* BEGIN Source material *

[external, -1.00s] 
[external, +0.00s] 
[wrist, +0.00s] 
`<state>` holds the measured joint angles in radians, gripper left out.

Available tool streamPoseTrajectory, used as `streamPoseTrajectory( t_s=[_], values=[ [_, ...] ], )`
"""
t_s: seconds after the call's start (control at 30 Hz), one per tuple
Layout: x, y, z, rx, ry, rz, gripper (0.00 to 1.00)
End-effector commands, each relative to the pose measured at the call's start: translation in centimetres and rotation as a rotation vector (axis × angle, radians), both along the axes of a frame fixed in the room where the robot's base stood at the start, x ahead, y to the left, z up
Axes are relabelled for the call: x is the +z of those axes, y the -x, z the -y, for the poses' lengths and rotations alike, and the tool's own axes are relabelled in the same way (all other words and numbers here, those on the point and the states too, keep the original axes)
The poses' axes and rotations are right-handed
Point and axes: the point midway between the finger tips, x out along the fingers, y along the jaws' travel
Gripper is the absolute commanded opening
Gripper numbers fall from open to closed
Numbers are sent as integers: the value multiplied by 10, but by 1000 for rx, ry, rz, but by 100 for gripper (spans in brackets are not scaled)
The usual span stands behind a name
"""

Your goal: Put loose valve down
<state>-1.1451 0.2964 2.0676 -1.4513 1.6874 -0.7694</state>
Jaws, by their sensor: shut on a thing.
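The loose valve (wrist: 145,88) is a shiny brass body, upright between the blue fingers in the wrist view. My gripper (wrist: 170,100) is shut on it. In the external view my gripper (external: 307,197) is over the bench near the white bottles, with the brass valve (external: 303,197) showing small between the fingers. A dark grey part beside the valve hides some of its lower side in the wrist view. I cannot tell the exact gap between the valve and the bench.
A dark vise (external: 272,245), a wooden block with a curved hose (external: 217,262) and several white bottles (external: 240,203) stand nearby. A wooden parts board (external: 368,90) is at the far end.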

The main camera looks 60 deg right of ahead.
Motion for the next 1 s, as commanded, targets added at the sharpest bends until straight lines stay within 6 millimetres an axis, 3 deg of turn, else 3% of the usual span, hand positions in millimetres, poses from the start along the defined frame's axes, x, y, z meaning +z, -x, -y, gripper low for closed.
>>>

* END Source material *

__Given instruction__
Write out again, exactly, the lines from the one holding "Gripper numbers fall from open to closed" through the end of the listing, with both ends included.

__Task response__
Gripper numbers fall from open to closed
Numbers are sent as integers: the value multiplied by 10, but by 1000 for rx, ry, rz, but by 100 for gripper (spans in brackets are not scaled)
The usual span stands behind a name
"""

Your goal: Put loose valve down
<state>-1.1451 0.2964 2.0676 -1.4513 1.6874 -0.7694</state>
Jaws, by their sensor: shut on a thing.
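The loose valve (wrist: 145,88) is a shiny brass body, upright between the blue fingers in the wrist view. My gripper (wrist: 170,100) is shut on it. In the external view my gripper (external: 307,197) is over the bench near the white bottles, with the brass valve (external: 303,197) showing small between the fingers. A dark grey part beside the valve hides some of its lower side in the wrist view. I cannot tell the exact gap between the valve and the bench.
A dark vise (external: 272,245), a wooden block with a curved hose (external: 217,262) and several white bottles (external: 240,203) stand nearby. A wooden parts board (external: 368,90) is at the far end.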

The main camera looks 60 deg right of ahead.
Motion for the next 1 s, as commanded, targets added at the sharpest bends until straight lines stay within 6 millimetres an axis, 3 deg of turn, else 3% of the usual span, hand positions in millimetres, poses from the start along the defined frame's axes, x, y, z meaning +z, -x, -y, gripper low for closed.
>>>

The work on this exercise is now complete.